Dolaysıyla bende duruma göre bir öğün hocaya Arapça dersi almaya giderdim. Bu durum benim için biraz sıkıntılı oluyordu. Eğer bu yıl öğlenci isem, her sabah Süleymaniye mahallesinden aşağı çarşıda olan Kıbrıs Tekkesi camisine gidiyordum. Okula gitmem için tekrar eve geliyordum. Evde yemek yiyip hazırlanıp hızmalı mahallesinde olan ismet Paşa okuluma gidiyordum. Buda bazen okula geç gelmeme sebep veriyordu. Elimde değildi çünkü istemeden geç kalıyordum.
Sonradan vefat ettiğini duyduğum (Allah rahmet eylesin) Kemal Evliyaoğlu adında bir öğretmenimiz vardı. Bir abisi de (Cemal Evliyaoğlu) aşağı çarşıda/Haşimiye bölgesinde doktor idi. Kemal öğretmenimiz her geç kaldığımda bana “hoca nerden kaldın?” diye sorardı. Bende öğretmenim hoca beni geç bıraktı ancak yetiştim, kusura bakmayın derdim. Öğretmenim bana ‘hoca’ derdi. Yine bir gün okula geç gelince sınıfa girdim. Öğretmenim yine
“hoca nerde kaldın, yine geç kaldın, bu iş böyle olmaz. Ya hocayı bırak ya okulu, ama sen en iyisi hocayı bırak, sadece yaz tatilinde hocaya git, yoksa bu iş böyle gitmez..” dedi. Bende tamam öğretmenim deyip yerime geçiyordum…
“gel buraya gel, nereye kaçıyorsun” diyerek beni yanına çağırdı, elimde çantamla gittim yanına yakın durdum.
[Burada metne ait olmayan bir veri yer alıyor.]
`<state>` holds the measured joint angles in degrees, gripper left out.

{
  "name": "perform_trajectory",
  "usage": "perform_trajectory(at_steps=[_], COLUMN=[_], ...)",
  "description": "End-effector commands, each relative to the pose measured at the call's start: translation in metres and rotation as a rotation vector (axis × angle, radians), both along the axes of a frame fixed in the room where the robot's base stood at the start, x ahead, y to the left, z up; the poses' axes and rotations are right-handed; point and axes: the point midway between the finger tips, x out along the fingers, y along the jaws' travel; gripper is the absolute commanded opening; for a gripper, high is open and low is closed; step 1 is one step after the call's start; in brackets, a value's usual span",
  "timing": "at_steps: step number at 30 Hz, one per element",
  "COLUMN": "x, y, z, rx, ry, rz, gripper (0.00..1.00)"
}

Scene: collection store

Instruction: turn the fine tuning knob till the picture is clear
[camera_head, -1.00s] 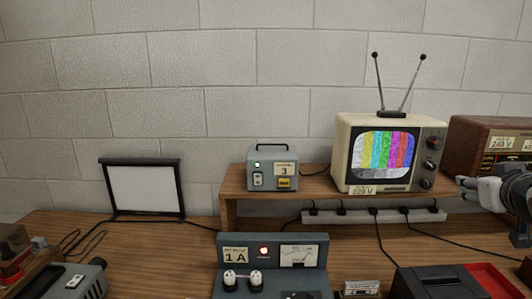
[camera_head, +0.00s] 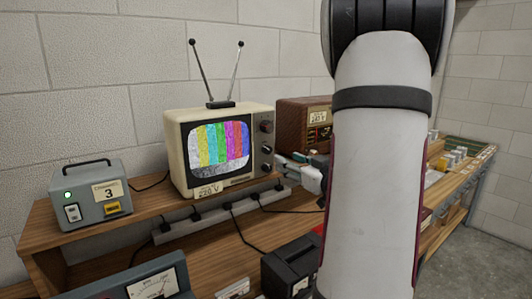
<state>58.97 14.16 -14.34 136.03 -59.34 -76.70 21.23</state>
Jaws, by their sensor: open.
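A cream television (camera_head: 182,150) with two antennas stands on a raised wooden shelf. Its screen (camera_head: 220,150) shows colour bars over a grey, speckled lower band, with some grain. Several dark knobs run down its right side: an upper knob (camera_head: 265,126), a middle knob (camera_head: 267,149) and a lower knob (camera_head: 266,168). Their labels are too small to read, so I cannot tell which is fine tuning. My gripper (camera_head: 284,160) is open, just right of the lower knobs and seemingly apart from them. My arm hides part of the gripper.
A brown wooden radio (camera_head: 292,125) stands behind my gripper. A power strip (camera_head: 218,208) with plugs and cables runs along the shelf front.

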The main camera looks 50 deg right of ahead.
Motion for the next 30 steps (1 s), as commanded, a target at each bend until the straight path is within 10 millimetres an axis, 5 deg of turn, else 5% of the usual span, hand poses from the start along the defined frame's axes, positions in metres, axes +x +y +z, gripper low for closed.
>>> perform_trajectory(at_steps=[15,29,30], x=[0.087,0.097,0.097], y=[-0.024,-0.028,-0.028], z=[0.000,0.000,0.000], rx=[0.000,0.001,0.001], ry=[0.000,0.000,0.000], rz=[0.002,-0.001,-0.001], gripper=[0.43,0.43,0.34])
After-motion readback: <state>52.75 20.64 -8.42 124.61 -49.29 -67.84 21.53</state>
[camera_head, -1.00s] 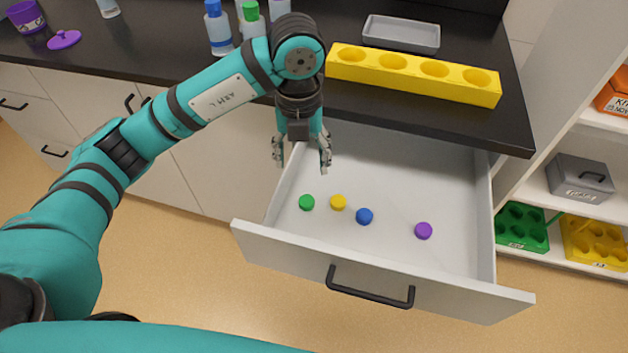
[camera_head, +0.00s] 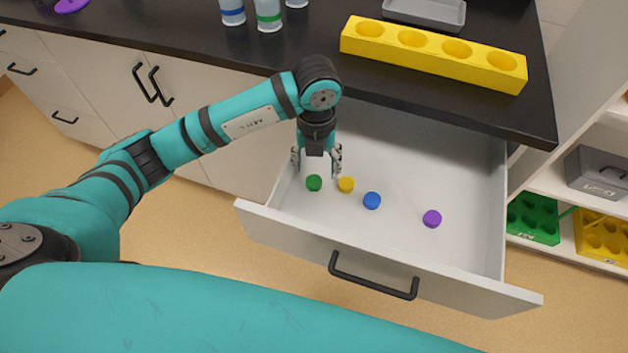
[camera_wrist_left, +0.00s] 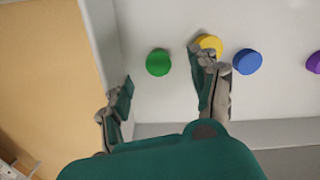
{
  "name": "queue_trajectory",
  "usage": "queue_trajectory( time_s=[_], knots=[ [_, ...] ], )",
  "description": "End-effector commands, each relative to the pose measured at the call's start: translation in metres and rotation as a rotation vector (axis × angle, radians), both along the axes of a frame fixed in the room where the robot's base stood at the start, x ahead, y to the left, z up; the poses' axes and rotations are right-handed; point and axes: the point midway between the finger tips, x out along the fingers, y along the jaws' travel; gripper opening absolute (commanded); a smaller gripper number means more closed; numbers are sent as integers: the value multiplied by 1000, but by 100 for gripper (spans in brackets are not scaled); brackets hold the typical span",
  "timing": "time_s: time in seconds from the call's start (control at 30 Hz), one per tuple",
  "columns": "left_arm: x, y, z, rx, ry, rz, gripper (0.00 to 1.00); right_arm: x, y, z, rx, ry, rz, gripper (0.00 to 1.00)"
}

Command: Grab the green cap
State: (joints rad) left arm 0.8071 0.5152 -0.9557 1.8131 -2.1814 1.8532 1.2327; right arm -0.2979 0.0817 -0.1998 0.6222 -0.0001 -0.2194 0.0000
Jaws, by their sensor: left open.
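The green cap (camera_head: 314,183) lies on the floor of the open drawer (camera_head: 460,245), near its left side. In the left wrist view the green cap (camera_wrist_left: 158,62) shows ahead of the gap between the fingers, apart from them. My left gripper (camera_head: 317,165) points down into the drawer, just behind the green cap in the head view. It is open and empty. In the wrist view, the right-hand finger of the left gripper (camera_wrist_left: 165,90) overlaps part of the yellow cap (camera_wrist_left: 208,44). My right gripper is not in view.
A yellow cap (camera_head: 346,185), a blue cap (camera_head: 372,201) and a purple cap (camera_head: 432,219) lie to the right in the drawer. The drawer's left wall (camera_wrist_left: 103,45) is close to the left finger. A yellow rack (camera_head: 430,57) and bottles stand on the counter above.

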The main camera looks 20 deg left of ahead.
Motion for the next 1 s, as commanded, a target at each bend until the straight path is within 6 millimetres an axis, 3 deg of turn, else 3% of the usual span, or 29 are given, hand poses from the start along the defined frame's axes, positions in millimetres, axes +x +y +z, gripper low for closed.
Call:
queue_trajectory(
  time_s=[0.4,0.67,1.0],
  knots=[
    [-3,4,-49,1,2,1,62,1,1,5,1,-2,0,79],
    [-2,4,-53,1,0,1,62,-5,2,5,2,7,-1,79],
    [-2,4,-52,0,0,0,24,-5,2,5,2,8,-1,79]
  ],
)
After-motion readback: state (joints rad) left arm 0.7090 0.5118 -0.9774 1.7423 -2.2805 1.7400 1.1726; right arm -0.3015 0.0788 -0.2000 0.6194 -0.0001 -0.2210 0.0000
Öğretmenimiz sınıfa dönerek;
“çocuklar şimdi hocaya ne ceza verelim” diye sordu. Öğrencilerin her birinden bir ses ve fikir çıkıyor. Birileri bağırıyor
“öğretmenim tek ayak üzerinde durdur.” Birileri
“sopa dayağı” diyor. Öbürleri başka ceza öneriyordu...
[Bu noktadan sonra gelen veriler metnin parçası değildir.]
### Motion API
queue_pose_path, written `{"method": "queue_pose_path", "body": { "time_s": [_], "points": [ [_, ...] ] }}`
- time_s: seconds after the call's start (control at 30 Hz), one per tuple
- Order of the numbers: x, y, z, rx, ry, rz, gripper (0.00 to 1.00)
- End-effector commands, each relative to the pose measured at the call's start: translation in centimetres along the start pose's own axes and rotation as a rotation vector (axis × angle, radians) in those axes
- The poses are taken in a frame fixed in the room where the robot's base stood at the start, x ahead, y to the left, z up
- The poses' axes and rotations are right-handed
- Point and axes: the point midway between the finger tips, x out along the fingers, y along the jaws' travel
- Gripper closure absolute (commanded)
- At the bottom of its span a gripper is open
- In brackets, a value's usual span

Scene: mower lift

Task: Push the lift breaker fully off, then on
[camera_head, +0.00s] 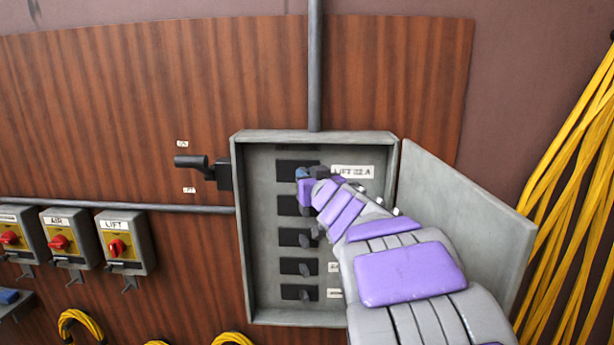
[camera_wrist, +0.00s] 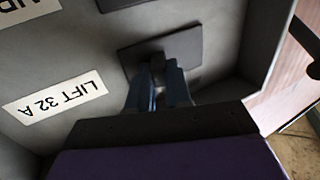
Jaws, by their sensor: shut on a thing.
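The grey breaker box (camera_head: 242,230) hangs open on the wood panel, with a column of black breakers inside. The lift breaker (camera_head: 290,171) is the top one, beside the label "LIFT 32 A" (camera_head: 352,171). In the wrist view its dark plate (camera_wrist: 187,48) and the label (camera_wrist: 57,97) show close up, upside down. My gripper (camera_head: 303,176) is at this breaker, its blue fingers (camera_wrist: 160,88) shut on the lever (camera_wrist: 157,66). My gripper and arm hide part of the breaker and some lower ones. I cannot tell the lever's exact position.
The box door (camera_head: 465,225) stands open at the right, close to my arm. A dark handle switch (camera_head: 200,165) juts out left of the box. Boxes with red knobs, one marked LIFT (camera_head: 122,240), line the lower left. Yellow cables (camera_head: 580,150) hang at the far right.

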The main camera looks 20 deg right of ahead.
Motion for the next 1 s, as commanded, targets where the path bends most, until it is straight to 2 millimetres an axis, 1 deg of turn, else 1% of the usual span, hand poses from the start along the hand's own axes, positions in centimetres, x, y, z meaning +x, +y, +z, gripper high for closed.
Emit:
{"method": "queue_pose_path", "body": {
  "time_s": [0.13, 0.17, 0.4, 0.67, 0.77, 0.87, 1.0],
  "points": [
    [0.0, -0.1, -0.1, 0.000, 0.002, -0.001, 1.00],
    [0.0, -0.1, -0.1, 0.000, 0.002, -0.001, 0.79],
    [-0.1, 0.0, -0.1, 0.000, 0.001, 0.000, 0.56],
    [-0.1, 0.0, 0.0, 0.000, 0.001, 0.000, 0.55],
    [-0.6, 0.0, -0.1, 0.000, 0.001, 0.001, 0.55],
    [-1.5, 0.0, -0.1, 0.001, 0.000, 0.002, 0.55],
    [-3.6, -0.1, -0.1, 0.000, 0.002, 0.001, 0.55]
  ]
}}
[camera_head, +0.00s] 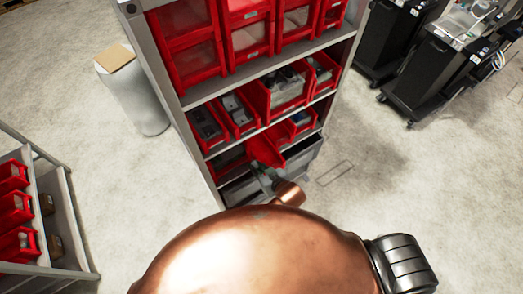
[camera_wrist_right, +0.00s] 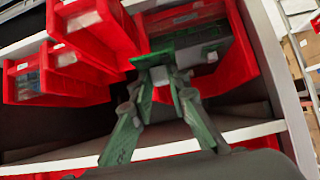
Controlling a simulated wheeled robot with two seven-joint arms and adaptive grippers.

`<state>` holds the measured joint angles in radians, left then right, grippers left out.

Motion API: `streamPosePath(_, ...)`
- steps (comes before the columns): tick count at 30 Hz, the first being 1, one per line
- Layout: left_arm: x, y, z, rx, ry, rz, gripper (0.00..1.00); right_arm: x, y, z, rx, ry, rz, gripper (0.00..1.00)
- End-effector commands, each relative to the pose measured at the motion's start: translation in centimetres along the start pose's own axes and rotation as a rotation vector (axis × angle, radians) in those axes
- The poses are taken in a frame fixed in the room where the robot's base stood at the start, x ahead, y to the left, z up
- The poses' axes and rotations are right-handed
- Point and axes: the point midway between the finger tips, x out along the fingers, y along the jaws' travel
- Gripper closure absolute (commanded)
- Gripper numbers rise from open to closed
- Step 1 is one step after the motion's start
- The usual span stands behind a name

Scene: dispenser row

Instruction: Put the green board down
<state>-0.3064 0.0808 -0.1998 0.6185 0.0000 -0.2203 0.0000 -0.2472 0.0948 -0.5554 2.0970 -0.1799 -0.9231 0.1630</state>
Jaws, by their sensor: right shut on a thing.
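My right gripper (camera_wrist_right: 160,78) is at the front opening of a red bin (camera_wrist_right: 243,60) in the right wrist view. It is shut on the thin green board (camera_wrist_right: 152,59), whose edge shows just beyond the fingertips; most of the board is hard to make out. In the head view my right gripper (camera_head: 263,176) is small and partly hidden by my copper-coloured arm, in front of a lower shelf of the rack, close to a red bin (camera_head: 265,151) that juts out. My left gripper is not in view.
Other red bins (camera_wrist_right: 95,35) hang to the left of the gripper, and a pale shelf edge (camera_wrist_right: 245,132) runs below it. The rack (camera_head: 165,60) holds several bins with parts. A second rack (camera_head: 75,220) stands at left, black carts (camera_head: 440,60) at right. Open floor lies between.

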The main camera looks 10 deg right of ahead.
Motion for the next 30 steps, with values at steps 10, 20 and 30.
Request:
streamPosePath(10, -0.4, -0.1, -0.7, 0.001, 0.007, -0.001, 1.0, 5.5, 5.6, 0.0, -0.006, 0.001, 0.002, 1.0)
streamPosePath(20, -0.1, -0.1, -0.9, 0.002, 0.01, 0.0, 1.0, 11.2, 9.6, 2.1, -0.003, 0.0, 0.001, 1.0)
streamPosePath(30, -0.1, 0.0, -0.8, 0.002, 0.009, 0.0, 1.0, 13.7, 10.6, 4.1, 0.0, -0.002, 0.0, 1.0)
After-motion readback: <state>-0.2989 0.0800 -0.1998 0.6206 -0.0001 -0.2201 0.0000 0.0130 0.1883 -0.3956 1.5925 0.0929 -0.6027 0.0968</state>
Derken öğretmenim öğrencilere bağırarak;
“susun, tamam tek ayak üzerinde ders bitine kadar dursun” dedi. Bana dönerek;
“hoca kusura bakma, ders bitene kadar ayakta bekleyeceksin ki bir daha geç kalmayasın…” dedi.
Bende mahcubiyet ve heyecandan sesimi çıkarmıyorum. Ayağımı kaldırmamla birlikte, sınıfta bir ses duyuldu. Herkes pencere tarafına baktı. Pencerelerden birinin camı olduğu gibi aşağı inmişti.
Öğretmen pencereye koştu, yakındı zaten, pencerelerden dışarı baktı, kimse yok, üstelik taş falan atan olmadığı sesten de belliydi. Eğer cama biri taş gibi bir şey atsaydı belli olurdu. Öğrencilere
“taş sesi duyan oldu mu” diye sordu. Herkes koro şeklinde;
“hayır öğretmenim” Öğretmen bana döndü,
“hoca sen ne yaptın, iyi ki seni dövmedik, ya bir de dövseydik, o zaman başımıza sınıf yıkılırdı” şeklinde espriler yaptı.
“Git yerine otur hoca git. Bir daha seninle uğraşmam” deyince geçip yerime oturdum. O gün o cam sayesinde ceza almaktan kurtulmuştum.